Written problem> Reproduce, word for word, only the lines from the one containing "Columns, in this" through the one containing "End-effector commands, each", both included.
──────
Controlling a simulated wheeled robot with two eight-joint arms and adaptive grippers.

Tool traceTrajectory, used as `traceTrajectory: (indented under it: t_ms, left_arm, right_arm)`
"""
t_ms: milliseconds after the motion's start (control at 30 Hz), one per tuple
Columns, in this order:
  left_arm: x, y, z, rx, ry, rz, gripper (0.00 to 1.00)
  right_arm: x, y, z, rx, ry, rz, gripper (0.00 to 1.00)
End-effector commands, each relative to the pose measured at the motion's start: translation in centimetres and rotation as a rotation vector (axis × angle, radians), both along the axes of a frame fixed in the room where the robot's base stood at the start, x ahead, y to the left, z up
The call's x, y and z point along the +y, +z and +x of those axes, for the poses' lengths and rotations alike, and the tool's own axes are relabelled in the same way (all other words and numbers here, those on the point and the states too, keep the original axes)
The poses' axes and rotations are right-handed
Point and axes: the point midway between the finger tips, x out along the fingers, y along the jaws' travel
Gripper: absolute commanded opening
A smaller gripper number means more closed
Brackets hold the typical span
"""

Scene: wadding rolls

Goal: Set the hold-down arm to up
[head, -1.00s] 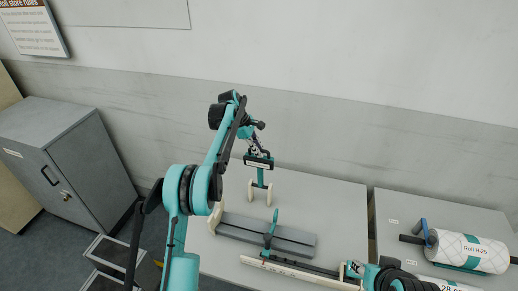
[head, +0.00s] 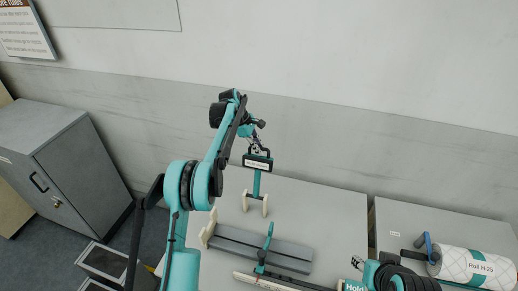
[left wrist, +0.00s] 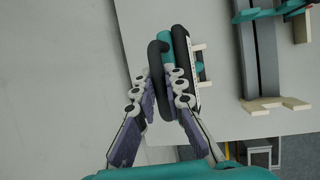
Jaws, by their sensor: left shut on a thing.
──────
Solution for this task>
Columns, in this order:
  left_arm: x, y, z, rx, ry, rz, gripper (0.00 to 1.00)
  right_arm: x, y, z, rx, ry, rz, gripper (0.00 to 1.00)
End-effector commands, each relative to the pose measured at the motion's start: translation in centimetres and rotation as a rotation vector (axis × angle, radians), both along the axes of a frame fixed in the room where the robot's base stood at the start, x ahead, y to the left, z up

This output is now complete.